WILL Supports Public School Spending Transparency Legislation

Senate and Assembly committees to hold votes on key transparency legislation

The News: Wisconsin Senate and Assembly committees will hold votes on critical public school spending transparency legislation (AB 378 / SB 373) this week. The Wisconsin Institute for Law & Liberty (WILL) supports this legislation to empower school boards, taxpayers, and citizens by providing the public with uniform online information about how public schools spend money.

  • Assembly Committee on Government Accountability and Oversight: Wednesday, September 15, 2021 – 2:00 pm
  • Senate Committee on Education: Thursday, September 16, 2021 – 10:30 am

The Quote: WILL Director of Education Policy, Libby Sobic, said, “Public schools in Wisconsin have never had more funding than they do right now. But statewide academic achievement remains stagnant. Providing Wisconsin citizens with access to basic public school spending information will prove critical to holding districts accountable.”

Why WILL Supports Public School Spending Transparency: Before citizens can know what is working at the district-level, which districts are proving efficient or wasteful, and how spending correlates with academic outcomes, they need the proper tools. The first step is accessible, uniform information on public school district spending.
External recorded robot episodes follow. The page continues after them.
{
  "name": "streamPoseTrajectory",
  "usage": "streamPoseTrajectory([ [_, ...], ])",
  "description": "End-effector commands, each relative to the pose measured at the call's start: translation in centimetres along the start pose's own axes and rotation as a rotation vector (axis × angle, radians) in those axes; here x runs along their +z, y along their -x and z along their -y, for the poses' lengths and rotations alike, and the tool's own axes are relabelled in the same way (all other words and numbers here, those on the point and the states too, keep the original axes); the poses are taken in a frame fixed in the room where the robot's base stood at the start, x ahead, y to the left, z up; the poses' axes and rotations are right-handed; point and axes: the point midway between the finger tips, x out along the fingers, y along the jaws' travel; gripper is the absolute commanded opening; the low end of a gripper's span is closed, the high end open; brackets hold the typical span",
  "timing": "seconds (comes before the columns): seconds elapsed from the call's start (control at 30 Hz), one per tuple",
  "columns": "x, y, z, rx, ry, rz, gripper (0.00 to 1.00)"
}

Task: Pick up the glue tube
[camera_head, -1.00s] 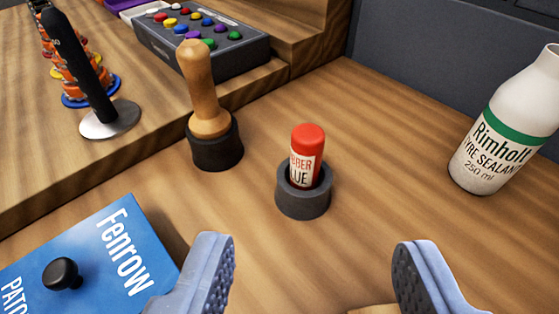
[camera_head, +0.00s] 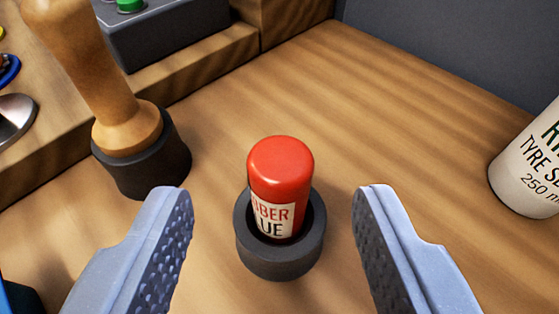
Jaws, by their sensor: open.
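The glue tube (camera_head: 280,178) has a red cap and a cream label with "BBER" and "UE" readable. It stands roughly upright in a dark grey round holder (camera_head: 280,262) on the wooden bench, its lower part hidden inside the holder. My gripper (camera_head: 272,215) is open. Its two blue-grey fingers with dark studded pads are on the left and right of the tube in the picture, with clear gaps on both sides. Nothing is between the pads in contact with them.
A wooden-handled tool (camera_head: 115,100) stands in a black holder (camera_head: 150,170) close on the left. A white tyre sealant bottle (camera_head: 530,165) stands at the right edge. A raised wooden ledge (camera_head: 200,62) and grey box (camera_head: 175,25) lie behind left. Bench behind the tube is clear.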

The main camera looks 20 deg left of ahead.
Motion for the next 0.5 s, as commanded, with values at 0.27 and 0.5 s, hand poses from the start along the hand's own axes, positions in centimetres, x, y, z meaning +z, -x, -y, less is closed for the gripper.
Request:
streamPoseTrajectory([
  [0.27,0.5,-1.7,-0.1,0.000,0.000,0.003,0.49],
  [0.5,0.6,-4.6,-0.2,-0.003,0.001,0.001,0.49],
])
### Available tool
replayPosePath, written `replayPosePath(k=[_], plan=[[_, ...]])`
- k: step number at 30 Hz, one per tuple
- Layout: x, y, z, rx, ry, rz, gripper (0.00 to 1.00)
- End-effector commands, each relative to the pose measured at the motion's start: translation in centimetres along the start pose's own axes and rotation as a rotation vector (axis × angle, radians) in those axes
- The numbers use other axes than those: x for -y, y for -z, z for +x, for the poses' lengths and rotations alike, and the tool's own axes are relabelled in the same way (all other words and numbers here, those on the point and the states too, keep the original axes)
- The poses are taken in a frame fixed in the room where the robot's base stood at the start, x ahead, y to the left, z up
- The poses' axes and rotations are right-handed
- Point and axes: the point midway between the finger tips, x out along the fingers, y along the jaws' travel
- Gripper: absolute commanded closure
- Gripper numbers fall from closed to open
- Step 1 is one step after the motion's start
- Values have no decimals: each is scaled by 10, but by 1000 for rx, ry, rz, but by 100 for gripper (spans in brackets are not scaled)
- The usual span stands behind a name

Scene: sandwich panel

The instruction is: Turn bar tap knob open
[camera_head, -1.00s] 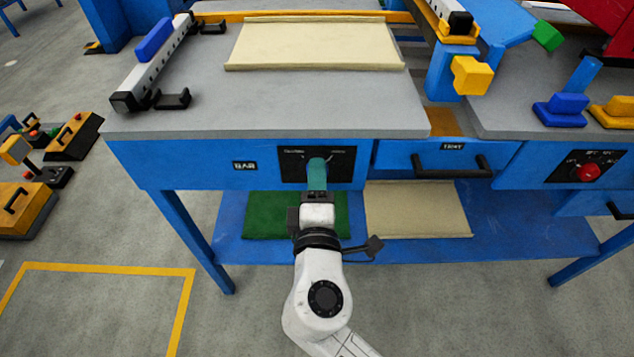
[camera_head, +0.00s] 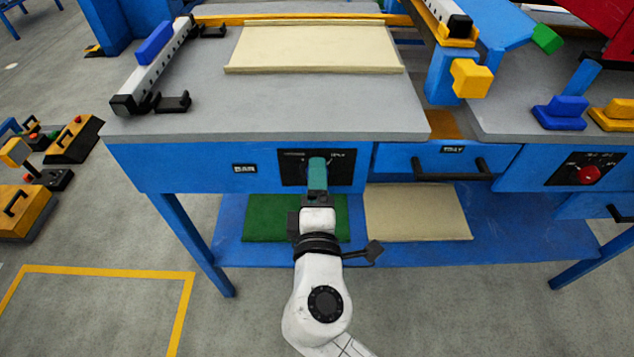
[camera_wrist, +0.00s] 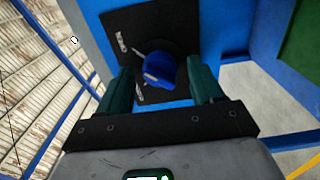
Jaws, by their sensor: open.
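The bar tap knob (camera_wrist: 159,70) is blue and sits on a black plate (camera_wrist: 120,25) in the wrist view. In the head view the plate (camera_head: 343,165) is on the blue front of the bench, right of a "BAR" label (camera_head: 244,169), and my gripper hides the knob. My gripper (camera_wrist: 160,85) is open, with one teal finger on each side of the knob. I cannot tell whether the fingers touch it. In the head view the gripper (camera_head: 317,172) points at the plate from the front.
A grey bench top (camera_head: 270,105) with a cream panel (camera_head: 315,48) lies above. A drawer (camera_head: 440,160) with a black handle is at the right. A red knob (camera_head: 588,174) is further right. A lower shelf (camera_head: 510,235) holds green and beige sheets.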

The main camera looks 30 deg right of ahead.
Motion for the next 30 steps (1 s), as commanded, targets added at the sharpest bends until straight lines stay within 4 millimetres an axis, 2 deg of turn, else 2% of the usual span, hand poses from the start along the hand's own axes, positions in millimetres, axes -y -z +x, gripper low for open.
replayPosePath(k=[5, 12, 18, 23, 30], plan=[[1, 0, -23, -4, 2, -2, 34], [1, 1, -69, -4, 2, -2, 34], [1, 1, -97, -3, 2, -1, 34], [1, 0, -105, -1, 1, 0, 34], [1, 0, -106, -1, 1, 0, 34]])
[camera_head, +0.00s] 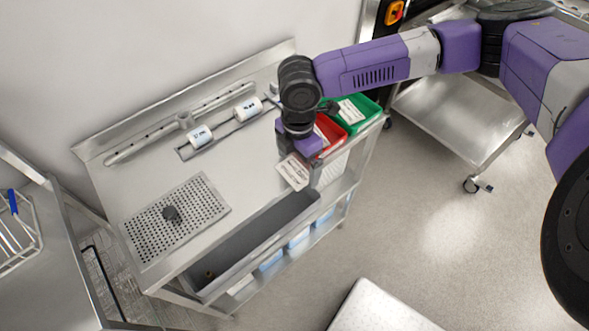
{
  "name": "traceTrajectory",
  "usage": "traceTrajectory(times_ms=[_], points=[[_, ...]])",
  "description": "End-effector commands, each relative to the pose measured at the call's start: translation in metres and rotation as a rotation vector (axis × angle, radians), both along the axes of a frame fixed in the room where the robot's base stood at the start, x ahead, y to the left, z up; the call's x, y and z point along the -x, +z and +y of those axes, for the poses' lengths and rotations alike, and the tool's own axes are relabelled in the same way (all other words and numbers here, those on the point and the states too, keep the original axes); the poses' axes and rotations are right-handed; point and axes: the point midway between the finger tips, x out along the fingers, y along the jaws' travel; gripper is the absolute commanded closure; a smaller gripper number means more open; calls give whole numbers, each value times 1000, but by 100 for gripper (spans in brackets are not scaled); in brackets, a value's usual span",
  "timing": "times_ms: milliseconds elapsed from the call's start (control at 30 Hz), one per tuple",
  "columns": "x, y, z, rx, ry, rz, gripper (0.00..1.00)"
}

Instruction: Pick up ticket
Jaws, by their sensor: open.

  • Wisconsin’s current system does not provide enough transparency on public school spending. It is nearly impossible to meaningfully compare one school district’s expenditures to another since the Wisconsin Department of Public Instruction (DPI) only reports information on general finance data for school districts.
  • Transparency legislation improves the existing requirement for the Superintendent of Public Instruction to create a “uniform financial fund accounting system” for public schools. The current system requires districts to report school spending data in large buckets, like instruction and administration. However, there is no requirement that the current system provide transparency of specific expenditures at the school level or across the district.
  • Transparency legislation requires DPI to display and promote information on a user-friendly website. The current system is confusing and not user-friendly. The bill requires DPI to collect data at least annually and upload to a website that allows the public to access, sort, and download school district information.
  • Other states have enacted spending transparency legislation. Texas and Georgia have created online dashboards that provide granular data on school district spending. Wisconsin does not track fiscal efficiency by districts, nor does Wisconsin analyze student achievement and school funding together.